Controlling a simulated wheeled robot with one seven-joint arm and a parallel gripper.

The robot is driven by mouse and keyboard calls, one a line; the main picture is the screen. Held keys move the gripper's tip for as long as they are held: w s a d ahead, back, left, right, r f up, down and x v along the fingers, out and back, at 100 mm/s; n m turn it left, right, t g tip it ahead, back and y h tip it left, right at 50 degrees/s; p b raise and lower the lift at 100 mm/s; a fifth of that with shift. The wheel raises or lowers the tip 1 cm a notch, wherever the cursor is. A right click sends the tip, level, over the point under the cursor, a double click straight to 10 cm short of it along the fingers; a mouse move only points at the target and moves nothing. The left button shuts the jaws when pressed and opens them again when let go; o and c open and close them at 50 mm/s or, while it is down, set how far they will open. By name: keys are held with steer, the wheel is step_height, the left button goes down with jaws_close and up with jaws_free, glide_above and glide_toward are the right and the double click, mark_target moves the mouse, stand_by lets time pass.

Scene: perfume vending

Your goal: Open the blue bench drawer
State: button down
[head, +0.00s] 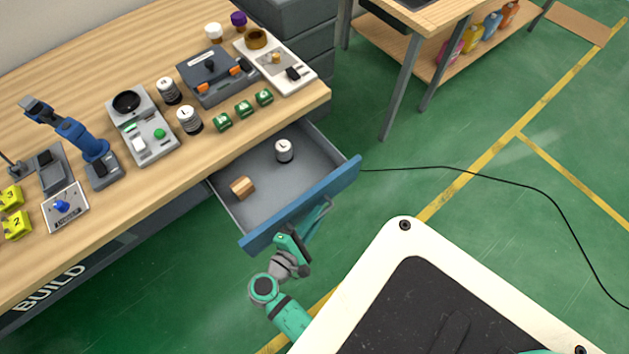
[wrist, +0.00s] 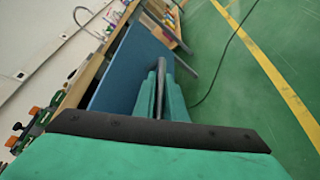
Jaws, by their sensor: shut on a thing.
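The blue bench drawer (head: 303,204) is pulled out from under the wooden workbench in the head view, with its grey inside showing. A white and black cylinder marked L (head: 284,150) and a small wooden piece (head: 242,188) are inside it. My gripper (head: 303,238) is at the outer side of the blue front, shut on the drawer's bar handle (head: 322,213). In the wrist view, the green fingers of my gripper (wrist: 161,95) close around the grey handle (wrist: 165,72) beside the blue drawer front (wrist: 128,72).
The workbench (head: 150,190) carries several devices, green cubes (head: 244,109) and yellow blocks (head: 14,212). A second table (head: 440,18) with a lower shelf stands at the back right. A black cable (head: 470,172) crosses the green floor, which is otherwise largely clear right of the drawer.

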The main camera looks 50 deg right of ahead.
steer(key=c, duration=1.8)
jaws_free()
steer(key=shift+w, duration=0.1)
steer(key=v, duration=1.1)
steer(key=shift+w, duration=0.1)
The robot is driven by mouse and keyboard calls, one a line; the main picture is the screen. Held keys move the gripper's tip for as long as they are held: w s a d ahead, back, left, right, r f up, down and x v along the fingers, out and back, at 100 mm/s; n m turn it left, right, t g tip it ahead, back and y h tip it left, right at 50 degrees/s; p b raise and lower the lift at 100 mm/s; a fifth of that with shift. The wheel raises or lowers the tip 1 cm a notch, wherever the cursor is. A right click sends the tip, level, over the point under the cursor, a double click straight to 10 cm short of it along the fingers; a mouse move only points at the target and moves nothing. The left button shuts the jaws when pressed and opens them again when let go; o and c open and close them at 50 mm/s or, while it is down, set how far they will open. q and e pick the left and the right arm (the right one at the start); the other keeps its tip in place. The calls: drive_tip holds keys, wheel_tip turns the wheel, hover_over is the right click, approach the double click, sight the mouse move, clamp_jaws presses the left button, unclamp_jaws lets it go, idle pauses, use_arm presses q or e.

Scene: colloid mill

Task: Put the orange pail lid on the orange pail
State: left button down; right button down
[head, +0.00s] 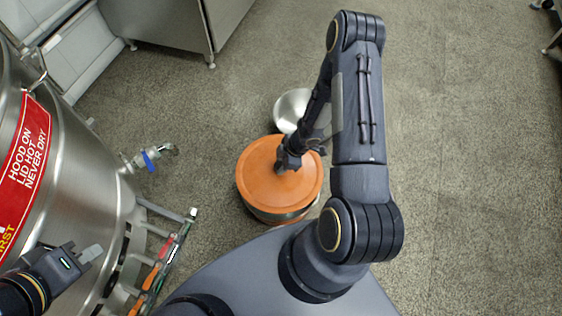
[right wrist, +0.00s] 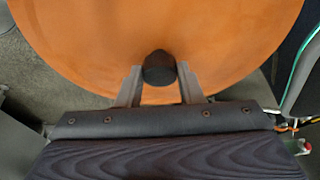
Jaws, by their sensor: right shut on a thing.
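The orange pail lid (head: 265,175) is a round orange disc in the middle of the head view. It also fills the upper part of the right wrist view (right wrist: 90,40). My right gripper (head: 287,165) is shut on the lid's dark knob (right wrist: 159,68), with one finger on each side. Below the lid in the head view a rounded body (head: 275,217) shows, probably the pail; the lid hides most of it. I cannot tell whether the lid touches its rim. My left gripper (head: 90,254) is at the lower left, beside the steel vessel, and appears empty.
A large steel vessel (head: 90,165) with red signs stands at the left, with a blue-handled valve (head: 150,156) sticking out. A metal bowl (head: 290,108) sits on the floor behind the lid. A rack of coloured tools (head: 165,262) is at lower left. Floor at the right is clear.

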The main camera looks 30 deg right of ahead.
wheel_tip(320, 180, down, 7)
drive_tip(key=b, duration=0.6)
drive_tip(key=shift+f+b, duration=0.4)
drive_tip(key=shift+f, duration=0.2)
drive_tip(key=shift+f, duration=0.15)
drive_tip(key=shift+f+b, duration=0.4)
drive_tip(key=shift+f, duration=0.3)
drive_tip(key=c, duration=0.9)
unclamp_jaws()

● ● ● ●

• **Task**
None of the pictures should appear; repeat the records exactly otherwise.

• **Response**
Controlling a simulated wheeled robot with one seven-joint arm and a parallel gripper.

The robot is driven by mouse and keyboard calls, one a line; the main picture is the screen. Held keys move the gripper's tip for as long as they are held: w s a d ahead, back, left, right, r f up, down and x v along the fingers, out and back, at 100 mm/s; n m turn it left, right, t g tip it ahead, back and y h tip it left, right at 50 degrees/s; p b raise and lower the lift at 100 mm/s; a fifth of that with shift. The wheel raises or lowers the tip 1 cm a notch, wherever the cursor is. A right click sends the tip, level, over the point under the cursor, a double click straight to 10 cm short of it along the fingers; a mouse move only points at the target and moves nothing. The left button shuts the jaws when pressed and opens them again when let go; o and c open and close them at 50 mm/s or, while it is down, set how far they will open. By name: keys are held with steer, the wheel is step_height, the left button goes down with jaws_close and up with jaws_free, glide_above and glide_toward are the right and the double click, mark_target moves the mouse, stand_by lets time pass.

Scene: perfume vending

Your goal: Open the blue bench drawer
State: button down
[head, +0.00s] 
[wrist, +0.00s] 
Jaws, by their sensor: shut on a thing.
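The blue bench drawer (head: 303,204) is pulled out from under the wooden workbench in the head view, with its grey inside showing. A white and black cylinder marked L (head: 284,150) and a small wooden piece (head: 242,188) are inside it. My gripper (head: 303,238) is at the outer side of the blue front, shut on the drawer's bar handle (head: 322,213). In the wrist view, the green fingers of my gripper (wrist: 161,95) close around the grey handle (wrist: 165,72) beside the blue drawer front (wrist: 128,72).
The workbench (head: 150,190) carries several devices, green cubes (head: 244,109) and yellow blocks (head: 14,212). A second table (head: 440,18) with a lower shelf stands at the back right. A black cable (head: 470,172) crosses the green floor, which is otherwise largely clear right of the drawer.

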The main camera looks 50 deg right of ahead.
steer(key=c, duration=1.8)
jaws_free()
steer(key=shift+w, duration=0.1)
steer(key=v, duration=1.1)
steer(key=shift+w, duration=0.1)
The robot is driven by mouse and keyboard calls, one a line; the main picture is the screen. Held keys move the gripper's tip for as long as they are held: w s a d ahead, back, left, right, r f up, down and x v along the fingers, out and back, at 100 mm/s; n m turn it left, right, t g tip it ahead, back and y h tip it left, right at 50 degrees/s; p b raise and lower the lift at 100 mm/s; a fifth of that with shift. The wheel raises or lowers the tip 1 cm a notch, wherever the cursor is. A right click sends the tip, level, over the point under the cursor, a double click straight to 10 cm short of it along the fingers; a mouse move only points at the target and moves nothing. The left button shuts the jaws when pressed and opens them again when let go; o and c open and close them at 50 mm/s or, while it is down, set how far they will open. q and e pick the left and the right arm (the right one at the start); the other keeps its tip in place. The calls: drive_tip holds keys, wheel_tip turns the wheel, hover_over is the right click, approach the double click, sight the mouse move, clamp_jaws presses the left button, unclamp_jaws lets it go, idle pauses, use_arm presses q or e.

Scene: colloid mill

Task: Put the orange pail lid on the orange pail
State: left button down; right button down
[head, +0.00s] 
[right wrist, +0.00s] 
Jaws, by their sensor: right shut on a thing.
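The orange pail lid (head: 265,175) is a round orange disc in the middle of the head view. It also fills the upper part of the right wrist view (right wrist: 90,40). My right gripper (head: 287,165) is shut on the lid's dark knob (right wrist: 159,68), with one finger on each side. Below the lid in the head view a rounded body (head: 275,217) shows, probably the pail; the lid hides most of it. I cannot tell whether the lid touches its rim. My left gripper (head: 90,254) is at the lower left, beside the steel vessel, and appears empty.
A large steel vessel (head: 90,165) with red signs stands at the left, with a blue-handled valve (head: 150,156) sticking out. A metal bowl (head: 290,108) sits on the floor behind the lid. A rack of coloured tools (head: 165,262) is at lower left. Floor at the right is clear.

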The main camera looks 30 deg right of ahead.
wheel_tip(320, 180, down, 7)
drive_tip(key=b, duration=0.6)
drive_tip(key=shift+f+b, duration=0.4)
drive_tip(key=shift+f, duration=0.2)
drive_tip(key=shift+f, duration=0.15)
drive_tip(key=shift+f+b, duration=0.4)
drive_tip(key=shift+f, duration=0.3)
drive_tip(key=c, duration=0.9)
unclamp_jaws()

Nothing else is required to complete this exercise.